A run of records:

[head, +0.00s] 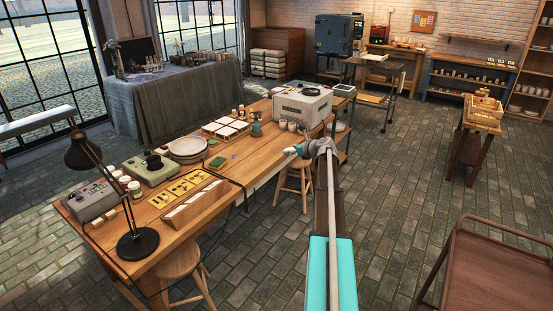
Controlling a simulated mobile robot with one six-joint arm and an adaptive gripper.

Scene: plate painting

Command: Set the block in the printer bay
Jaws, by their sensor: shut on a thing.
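My arm reaches forward from the bottom of the head view, and my gripper (296,150) is at its far end, over or near the right edge of the long wooden table (255,160). It is shut on a small pale green thing (289,151), which I take to be the block; it is too small to make out its shape. A white boxy machine (302,106), which looks like the printer, stands on the table's far end, beyond my gripper. Its bay cannot be made out clearly from here.
White cups (291,126) stand close in front of the machine. White tiles (226,128), stacked plates (188,148), yellow cards (178,188) and a black lamp (137,240) are on the table. Stools (293,180) stand along its right side. The brick floor (400,190) to the right is open.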

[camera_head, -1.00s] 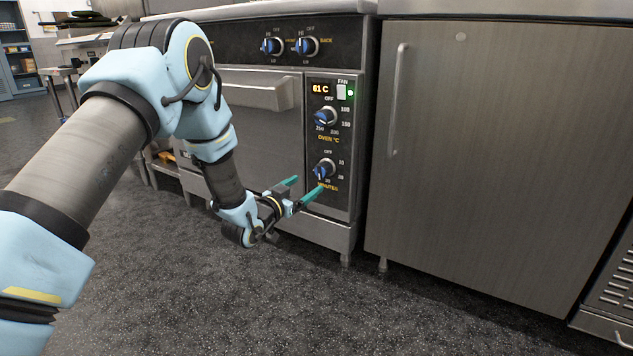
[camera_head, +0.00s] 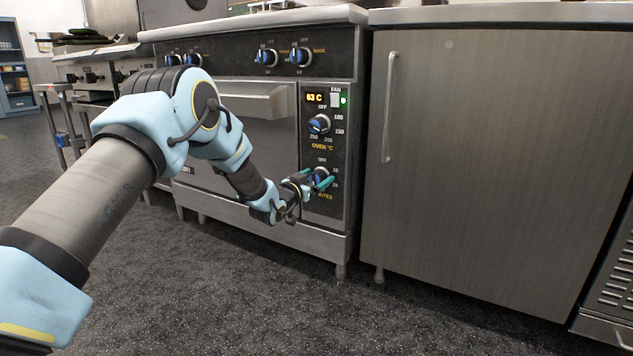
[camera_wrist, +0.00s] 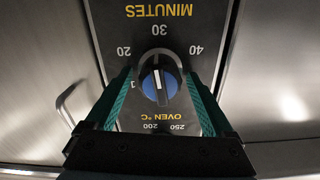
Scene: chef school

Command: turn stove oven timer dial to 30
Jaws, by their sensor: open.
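The timer dial (camera_wrist: 160,84) is a round knob with a blue face and a grey grip, low on the stove's black control panel (camera_head: 327,145). In the wrist view the panel is upside down, with MINUTES at the top, 30 above the dial, 20 left and 40 right. A pale line on the knob runs roughly upright, its upper end towards 30. My gripper (camera_head: 315,178) is open at the dial. In the wrist view its teal fingers stand on either side of the knob, with small gaps; contact cannot be told. The OFF mark is hidden there.
The oven temperature dial (camera_head: 319,124) sits just above on the same panel, under a lit display (camera_head: 315,98). The oven door handle (camera_head: 258,101) sticks out to the left. A steel cabinet (camera_head: 500,150) stands to the right. The floor (camera_head: 300,310) in front is clear.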

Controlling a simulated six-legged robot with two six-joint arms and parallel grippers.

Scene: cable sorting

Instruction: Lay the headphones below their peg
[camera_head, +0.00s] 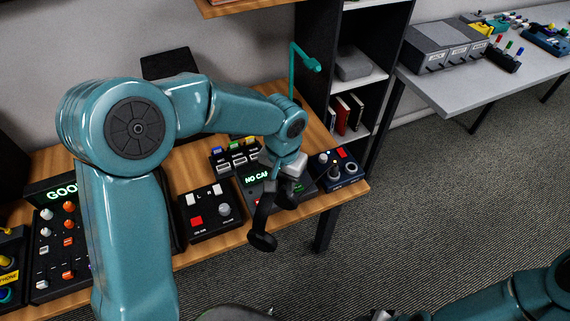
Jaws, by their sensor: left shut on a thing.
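Dark headphones (262,216) hang from my left gripper (278,178), with one round cup at the lower end, over the table's front edge. The gripper is shut on them; its fingertips are partly hidden. A teal post (292,72) with a short arm stands at the back right of the wooden table (308,128); I cannot tell if it is the headphones' peg. My right arm enters at the bottom right, and its gripper (382,315) is cut off by the lower edge.
Control boxes with knobs and switches (210,214) line the table. A dark shelf (352,68) with books stands behind its right end. A grey table (470,88) with more devices is at the far right. The carpet (425,190) between is clear.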

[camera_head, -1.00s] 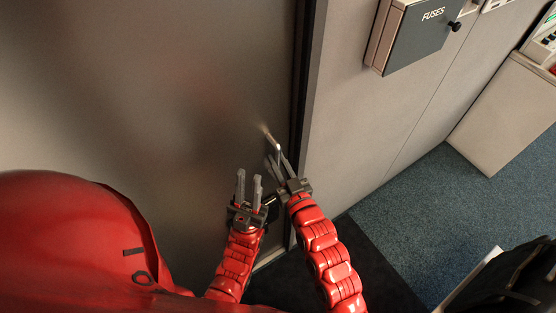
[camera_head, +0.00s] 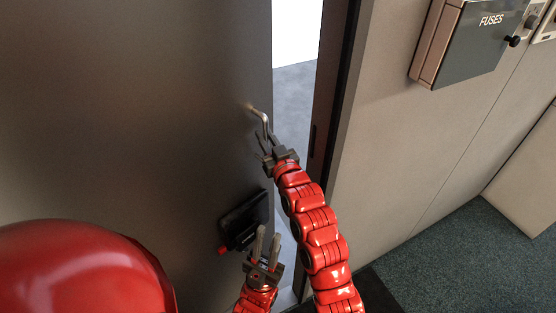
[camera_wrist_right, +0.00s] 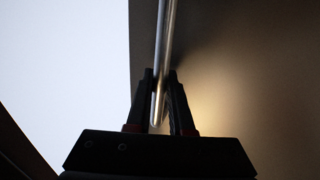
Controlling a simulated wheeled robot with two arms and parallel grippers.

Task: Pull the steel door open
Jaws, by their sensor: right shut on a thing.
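The steel door (camera_head: 130,110) fills the left of the head view and stands ajar, with a bright gap between its edge and the frame. Its lever handle (camera_head: 262,117) is near that edge. My right gripper (camera_head: 264,146) is shut on the handle's free end. In the right wrist view, the handle (camera_wrist_right: 166,45) runs as a bright bar down between the two fingers (camera_wrist_right: 160,98). My left gripper (camera_head: 267,246) is lower down, in front of the door, with its fingers apart and nothing visible between them.
The door frame (camera_head: 333,120) stands just right of the gap. A grey fuse box (camera_head: 470,45) hangs on the wall to its right. A pale floor (camera_head: 296,95) shows through the gap. Blue-grey carpet (camera_head: 440,260) lies clear at the lower right.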

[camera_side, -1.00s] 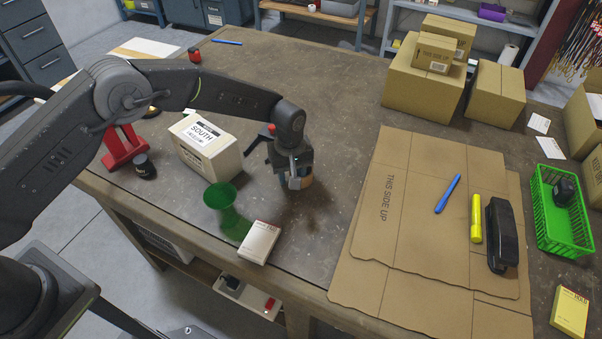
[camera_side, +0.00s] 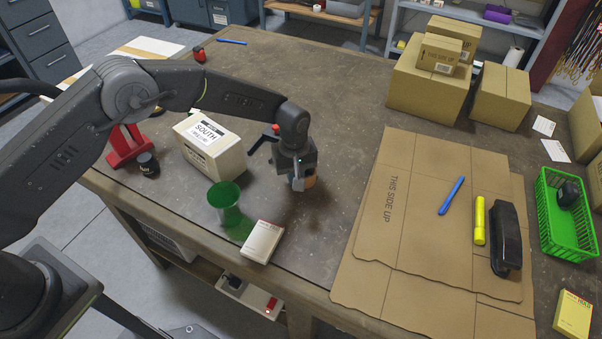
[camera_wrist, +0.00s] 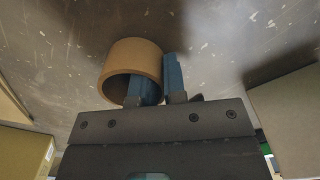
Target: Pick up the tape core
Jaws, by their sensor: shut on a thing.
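The tape core (camera_wrist: 133,60) is a brown cardboard ring. In the wrist view one blue finger is inside the ring and the other is outside it, so my gripper (camera_wrist: 160,80) is shut on the ring's wall. In the side view the tape core (camera_side: 310,181) shows as a small tan patch beside the fingers of my gripper (camera_side: 299,183), mostly hidden by them. It is at or just above the table; I cannot tell whether it touches.
A white SOUTH box (camera_side: 212,150) and a green cup (camera_side: 226,198) stand to the left. A small white-and-red box (camera_side: 262,242) lies at the table's front edge. Flat cardboard (camera_side: 415,165) with a pen, highlighter and stapler is to the right.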

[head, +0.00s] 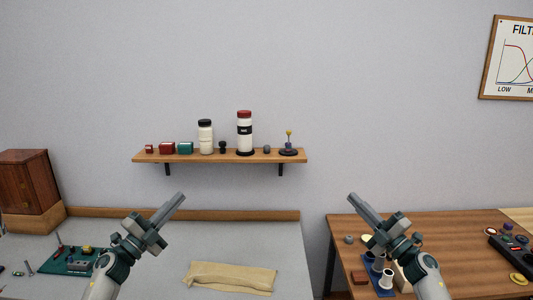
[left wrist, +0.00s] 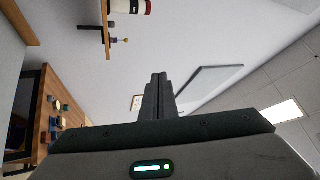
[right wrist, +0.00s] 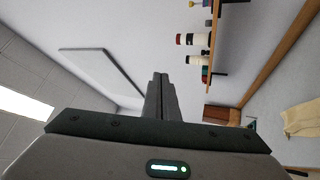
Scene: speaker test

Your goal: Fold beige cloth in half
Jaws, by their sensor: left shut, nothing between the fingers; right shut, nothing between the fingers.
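The beige cloth (head: 230,278) lies on the grey table top in the head view, low and between my two arms. It looks like a flat, wide strip with slightly uneven edges; I cannot tell how many layers it has. A part of the cloth (right wrist: 302,118) also shows at the right edge of the right wrist view. My left gripper (head: 181,197) is shut and empty, raised up and left of the cloth. My right gripper (head: 352,198) is shut and empty, raised to the right of the cloth, in front of the wooden table. Neither gripper touches the cloth.
A wall shelf (head: 270,156) holds bottles and small items. A wooden table (head: 460,235) at right bears a blue holder with white cups, knobs and a black device. A wooden cabinet (head: 28,180) stands far left.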

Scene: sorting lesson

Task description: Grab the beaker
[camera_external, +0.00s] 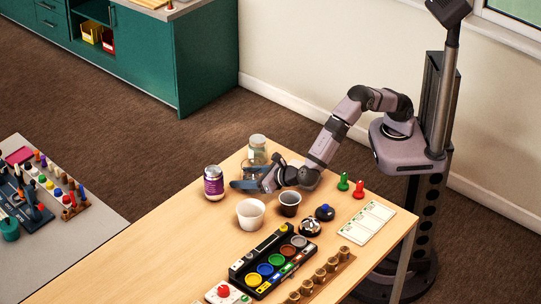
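A clear glass vessel, which looks like the beaker (249,166), stands near the table's far edge, just in front of a clear lidded jar (258,146). My gripper (250,178) reaches left and low over the table at this vessel. Its fingers overlap the glass in the picture. I cannot tell whether they are around it, touching it or only beside it. The finger opening is too small and too covered to read. A white cup (250,220) and a dark cup (290,205) stand in front of the gripper.
A purple-labelled jar (213,183) stands close left of the gripper. Green (343,182) and red (359,190) pawns stand right of the arm. A tray of coloured bowls (243,267), dark domed items (310,227) and a card (368,222) fill the front right. The table's left part is clear.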

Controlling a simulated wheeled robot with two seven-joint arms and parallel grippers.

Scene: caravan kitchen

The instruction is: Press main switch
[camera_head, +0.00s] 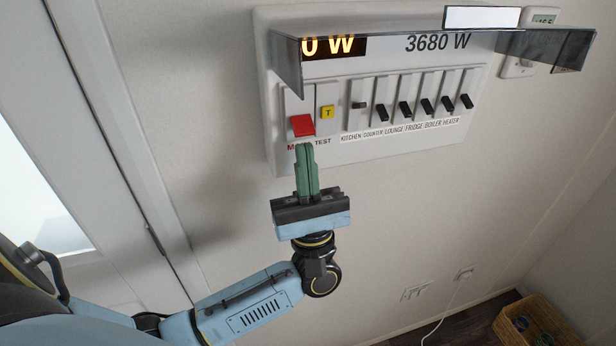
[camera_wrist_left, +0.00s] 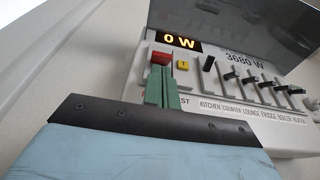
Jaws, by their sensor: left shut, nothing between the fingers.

## Requirements
In the entries above, find every line holding the word "parallel" and copy it out.

## Solution
Controlling a simulated six-legged robot with two six-joint arms and parallel grippers.
Controlling a simulated wheeled robot with two arms and parallel grippers.
Controlling a simulated wheeled robot with two seven-joint arms and parallel grippers.

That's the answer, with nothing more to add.